For the second time in a week I am dedicating Today in NYC History to the team of my youth, the New York Knickerbockers. The franchise was going through one of its frequent dreary spells when it hit the lottery jackpot on May 12, 1985, winning the rights to draft Georgetown star Patrick Ewing. During his long and storied career, Ewing brought the Knicks to great heights, though they repeatedly fell short of winning a championship.
Ewing was born in Jamaica, moving to the Boston area when he was 12 years old. He didn’t formally learn how to play basketball until high school, but being agile and seven-feet tall proved helpful. At Georgetown University he was one of the most dominant college players of all-time, leading the Hoyas to three title games, losing one to Michael Jordan’s University of North Carolina, and triumphing over Hakeem Olajuwon’s Houston Cougars. In the spring of ’85, he was the obvious first pick in the upcoming NBA draft.

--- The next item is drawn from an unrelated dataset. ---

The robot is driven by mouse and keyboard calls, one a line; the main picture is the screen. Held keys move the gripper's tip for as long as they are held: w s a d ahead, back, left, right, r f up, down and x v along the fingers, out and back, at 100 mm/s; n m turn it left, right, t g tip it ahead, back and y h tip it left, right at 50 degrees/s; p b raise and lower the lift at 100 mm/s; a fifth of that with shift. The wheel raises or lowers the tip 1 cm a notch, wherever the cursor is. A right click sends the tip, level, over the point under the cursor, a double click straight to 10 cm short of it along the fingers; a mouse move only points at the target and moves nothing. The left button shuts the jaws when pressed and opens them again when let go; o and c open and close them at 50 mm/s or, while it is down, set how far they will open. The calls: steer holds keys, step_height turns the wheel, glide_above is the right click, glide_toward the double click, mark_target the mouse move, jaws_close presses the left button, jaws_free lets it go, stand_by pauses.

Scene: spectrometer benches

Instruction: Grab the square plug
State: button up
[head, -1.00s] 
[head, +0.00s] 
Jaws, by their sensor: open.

That year, each of the teams that missed the playoffs were given an equal chance of receiving the #1 pick, a new system devised by David Stern to prevent teams from losing intentionally. (Under the prior system, the best pick went to the worst team.) The Knicks won the lucky envelope guaranteeing the number one pick, which some loonies claim was a conspiracy theory, and drafted Ewing before a raucous crowd a month later.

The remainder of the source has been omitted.